Connétable John Refault said:
“In 1973, WP led the creation of the first of several village developments across the Island with ninety-six family homes in Ville Du Bocage. In 1978, fourteen bedsits and one bedroom flat were added at Maison Le Marquand for our needy senior citizens.
“The addition of fourteen life-long homes at Field 633 gives us today a significant and varied offering of Parish-led homes for our parish.
“The Field 633 development complements the earlier high-quality developments in our parish, in company with our superb Youth and Community Centre and arguably the best-designed village development in Ville Du Bocage and the adjacent La Grande Piece.”
The homes are arranged in seven pairs of semidetached units and each of the homes is an attractive modern construction with a total floor area of 76 square metres. All of the homes have two double bedrooms for the occupant and their carer, with the master bedroom featuring an accessible shower ‘wet room’. Internal living spaces rise to one-and-a-half storeys with a glazed outlook to the open countryside beyond, whilst the quiet bedrooms are located towards the interior of the site.
Each unit has also incorporated two car parking spaces and 50 square metres of private amenity space to the rear, whilst the warden unit is located at first floor level over Units 13 and 14 and comprises two bedrooms totalling 78 square metres.
In order to create a contemporary and sustainable development, the units feature a traditional pitched pantile roof that has been constructed from glulam timber beams, columns and structural roof decking. External Bre-Soleil and highly insulated glass with integral vertical blinds help to control solar heat gain and loss whilst creating a light, open space.

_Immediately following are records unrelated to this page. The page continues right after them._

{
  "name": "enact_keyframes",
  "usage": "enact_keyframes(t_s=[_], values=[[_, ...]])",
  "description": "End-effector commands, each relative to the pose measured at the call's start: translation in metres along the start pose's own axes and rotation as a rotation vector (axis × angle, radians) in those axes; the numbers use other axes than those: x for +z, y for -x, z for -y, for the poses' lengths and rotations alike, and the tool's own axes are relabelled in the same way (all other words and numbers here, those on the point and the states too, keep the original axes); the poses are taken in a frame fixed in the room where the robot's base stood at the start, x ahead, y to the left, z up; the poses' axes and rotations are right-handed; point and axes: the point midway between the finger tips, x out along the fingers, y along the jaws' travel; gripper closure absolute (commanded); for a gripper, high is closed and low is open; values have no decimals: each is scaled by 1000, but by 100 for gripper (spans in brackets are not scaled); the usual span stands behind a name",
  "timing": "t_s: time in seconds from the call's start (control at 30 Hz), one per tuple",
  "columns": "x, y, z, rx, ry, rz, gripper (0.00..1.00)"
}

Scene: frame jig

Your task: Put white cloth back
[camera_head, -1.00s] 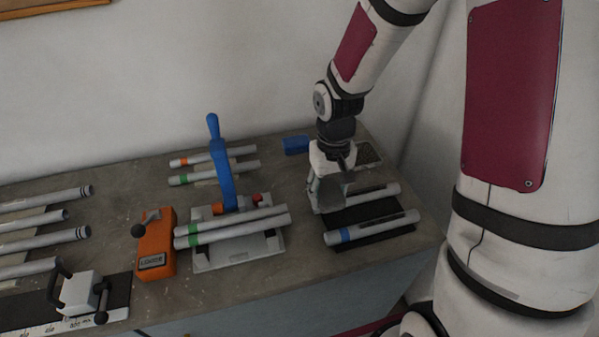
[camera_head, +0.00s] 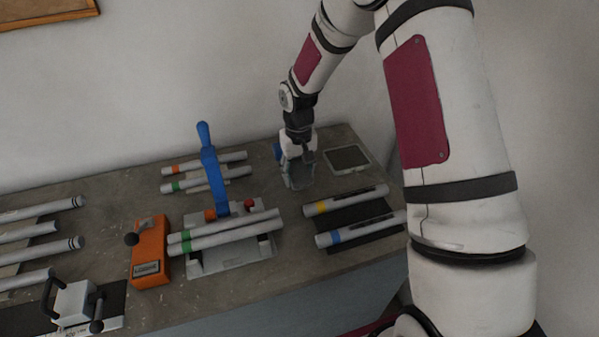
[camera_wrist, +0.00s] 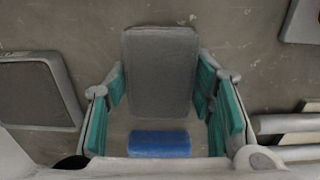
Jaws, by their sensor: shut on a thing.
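The only cloth-like thing I see is a grey, rounded rectangular piece (camera_wrist: 160,72) between the green finger pads in the wrist view. It looks grey rather than white. My gripper (camera_head: 300,182) is shut on it, pointing down close to the bench, behind the yellow-banded tube. In the head view the fingers mostly hide the piece. I cannot tell whether it touches the bench. A blue block (camera_head: 277,152) is just behind my gripper, partly hidden; it also shows in the wrist view (camera_wrist: 160,143).
A light-framed tray (camera_head: 334,165) lies right of my gripper. Yellow-banded (camera_head: 346,200) and blue-banded (camera_head: 355,231) tubes lie on a dark mat in front. A fixture with an upright blue lever (camera_head: 212,165) stands left, beside an orange block (camera_head: 150,250).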

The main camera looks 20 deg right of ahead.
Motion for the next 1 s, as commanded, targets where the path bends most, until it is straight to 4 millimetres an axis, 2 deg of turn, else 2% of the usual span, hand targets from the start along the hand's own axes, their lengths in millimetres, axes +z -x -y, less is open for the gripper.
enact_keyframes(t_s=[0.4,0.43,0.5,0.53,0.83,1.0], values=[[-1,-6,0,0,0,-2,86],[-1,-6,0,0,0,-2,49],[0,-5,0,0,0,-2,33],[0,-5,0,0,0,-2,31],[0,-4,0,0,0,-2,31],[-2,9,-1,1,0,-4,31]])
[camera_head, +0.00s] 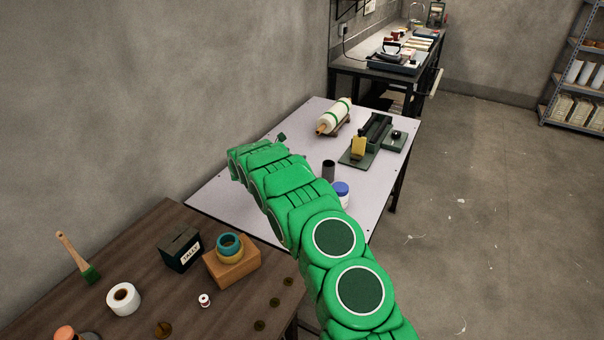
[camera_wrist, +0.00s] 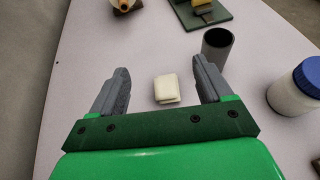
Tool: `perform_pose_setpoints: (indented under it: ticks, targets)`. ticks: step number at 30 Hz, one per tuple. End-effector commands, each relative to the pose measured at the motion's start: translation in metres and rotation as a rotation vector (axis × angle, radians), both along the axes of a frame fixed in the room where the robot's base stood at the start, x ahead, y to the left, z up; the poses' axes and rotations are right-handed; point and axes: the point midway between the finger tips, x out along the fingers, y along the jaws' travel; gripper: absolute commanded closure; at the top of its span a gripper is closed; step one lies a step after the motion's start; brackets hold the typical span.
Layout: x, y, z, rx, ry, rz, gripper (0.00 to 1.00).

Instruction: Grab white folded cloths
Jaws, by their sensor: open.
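A small stack of white folded cloths (camera_wrist: 167,88) lies on the pale table top, seen in the wrist view between and beyond my fingers. My gripper (camera_wrist: 160,85) is open, with its two grey fingers spread to either side of the cloths and nothing held. Whether the fingers are level with the cloths or above them I cannot tell. In the head view my green arm reaches over the white table (camera_head: 305,125), and the cloths are hidden behind it. My fingers are mostly hidden there too.
A dark cup (camera_wrist: 217,45) stands just right of my right finger. A blue-lidded white jar (camera_wrist: 296,88) stands farther right. A cloth roll (camera_head: 335,117) and a green device (camera_head: 374,140) are at the back. A brown table (camera_head: 150,245) with several items is nearer.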

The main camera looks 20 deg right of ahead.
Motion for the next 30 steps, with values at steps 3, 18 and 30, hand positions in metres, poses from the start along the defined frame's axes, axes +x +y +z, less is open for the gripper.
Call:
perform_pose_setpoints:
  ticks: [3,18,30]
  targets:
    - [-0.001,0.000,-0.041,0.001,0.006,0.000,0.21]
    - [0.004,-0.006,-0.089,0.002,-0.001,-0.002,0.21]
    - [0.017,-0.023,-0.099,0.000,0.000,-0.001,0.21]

The homes have been designed to comply with the current regulations for sustainable development. As a result, the materials selected – including the glulam timber structure/roof decking, roof pantiles, glazed walls, aluminium windows, doors and fascias– have been chosen in order to meet the latest environmental regulatory requirements for new homes based on BRE’s Ecohomes.

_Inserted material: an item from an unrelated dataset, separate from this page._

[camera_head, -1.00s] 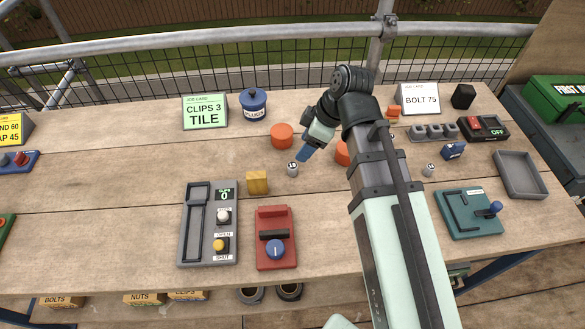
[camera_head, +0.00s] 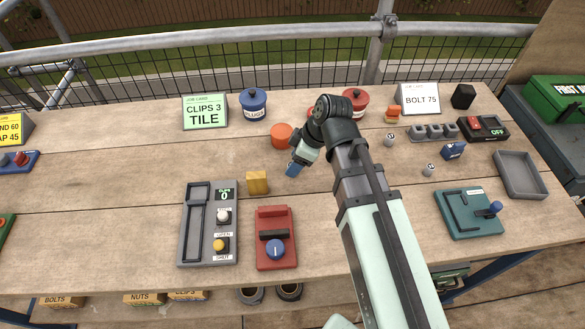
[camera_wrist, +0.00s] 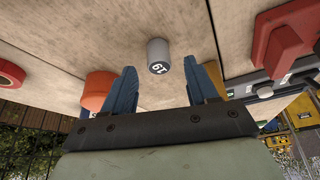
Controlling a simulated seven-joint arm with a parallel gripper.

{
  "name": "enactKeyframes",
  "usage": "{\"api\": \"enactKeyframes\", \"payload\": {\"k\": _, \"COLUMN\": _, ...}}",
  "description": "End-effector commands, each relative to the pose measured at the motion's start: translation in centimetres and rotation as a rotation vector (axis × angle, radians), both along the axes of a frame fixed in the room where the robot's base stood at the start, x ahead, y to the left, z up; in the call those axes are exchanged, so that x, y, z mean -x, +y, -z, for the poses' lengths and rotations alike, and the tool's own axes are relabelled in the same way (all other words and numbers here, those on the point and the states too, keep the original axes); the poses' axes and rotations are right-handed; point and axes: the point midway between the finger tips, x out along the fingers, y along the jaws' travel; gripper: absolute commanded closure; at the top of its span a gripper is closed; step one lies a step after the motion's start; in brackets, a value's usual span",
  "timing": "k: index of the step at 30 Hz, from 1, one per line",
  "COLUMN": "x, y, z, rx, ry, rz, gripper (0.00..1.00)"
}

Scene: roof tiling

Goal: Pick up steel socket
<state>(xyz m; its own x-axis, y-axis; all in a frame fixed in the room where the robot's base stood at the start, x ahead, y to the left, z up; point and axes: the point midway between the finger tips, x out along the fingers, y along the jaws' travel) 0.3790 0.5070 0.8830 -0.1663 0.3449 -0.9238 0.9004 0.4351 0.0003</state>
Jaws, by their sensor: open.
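Two other sockets stand to the right: one near the rack (camera_head: 390,139) and one nearer the front (camera_head: 429,170). My gripper is open and empty.
An orange disc (camera_head: 281,135) and a yellow block (camera_head: 257,182) are close to my gripper. A grey socket rack (camera_head: 433,131) and an empty grey tray (camera_head: 521,175) are to the right.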

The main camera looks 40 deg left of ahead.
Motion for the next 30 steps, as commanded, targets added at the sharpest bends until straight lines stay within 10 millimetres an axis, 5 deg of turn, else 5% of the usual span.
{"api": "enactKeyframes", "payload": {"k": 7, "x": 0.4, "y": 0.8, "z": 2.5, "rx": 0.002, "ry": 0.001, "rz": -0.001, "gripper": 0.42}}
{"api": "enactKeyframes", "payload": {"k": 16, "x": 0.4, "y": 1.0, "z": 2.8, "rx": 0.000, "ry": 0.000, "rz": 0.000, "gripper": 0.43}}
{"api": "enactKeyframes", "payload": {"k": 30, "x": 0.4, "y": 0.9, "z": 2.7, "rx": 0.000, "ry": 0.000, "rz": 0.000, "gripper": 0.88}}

Sustainable features include energy efficient electric heat pumps and underfloor heating to remove the need for wall-mounted radiators. In addition, low energy lighting has been incorporated throughout the design. One of the most important sustainable features is the use of glulam timber beams, which has proved both cost and energy efficient.
Statistics show that glulam is competitively priced compared to other structural materials, whilst the lower weight leads to savings on foundations, transport and erection. Benefits include impressive levels of insulation, which subsequently eliminates the risk of cold bridging where the frame may penetrate external elements of the structure. In addition, the relatively low thermal mass helps to reduce fuel bills by absorbing little space heating energy.
Alan Pickup, Arkitecture Ltd, explained:
“Each dwelling could only have a maximum floor area of 76 square metres and each unit had to include two double bedrooms. An open-plan layout was therefore considered a priority in order to facilitate the maximum usage of the available floor space and reduce the need for wasteful circulation space.
“The laminated timber structure comprises glulam timber columns, beams and 75mm thick solid timber roof decking that has created a timber ceiling with clear spans between the structural rafter beams. All of the structure and the stainless steel fixings have been left exposed, which has established a pleasant and natural appearance.
“Laminated timber is a renewable building material that is environmentally friendly, energy efficient, economical and easy to work with. Not only is it an attractive material, but it also possesses an excellent strength to weight ratio.”
Also included in the scheme is the provision of carports, which are located immediately adjacent to the main entrance door and offer covered access for occupants. Specifically designed for disabled residents, the carports will facilitate the dignified off-loading of wheelchairs from cars.
Landscaping has included several communal garden spaces in the central area and the adjacent La Grade Route de St. Pierre. Semi-mature trees, planters and bushes decorate the site in a funky green manner, whilst the private amenity spaces comprise paved patio areas with a lawn and trees.
Ground conditions prevent water from draining away quickly and the development was only permitted to have a very small run-off of surface water into the surface water drainage system. As a result, a sustainable urban drainage system (SUDS) using permeable paving and stone sub-base construction was designed to retain surface water onsite during heavy rain, before allowing it to drain away naturally over a period of time.
Vehicular access was considered from both La Grande Route de St. Pierre and La Verte Rue, however the consensus of opinion between all parties deemed direct access off La Grande Route de St. Pierre the best option. In addition, the existing adjacent bus stop was relocated and a new purpose-built shelter is proposed using materials that are sympathetic to the development. The existing substation on the corner of the site has also been retained, which has saved the need for expensive relocation.
Alan Pickup, Arkitecture Ltd, said:
“The project has progressed well, thanks to Cameron’s site management team. In fact, the project is due to be completed ahead of programme and within budget.
“We consider ourselves very fortunate to have won this competition. We had an excellent main contractor, a great professional team and competent subcontractors. The parish of St. Peter, in particular the Connetable John Refault, shares our vision of a contemporary design for the development of lifelong homes.
“An important aspect of this is the use of traditional materials to create a relaxed, open-plan living space for the elderly – which I believe we have managed to achieve.”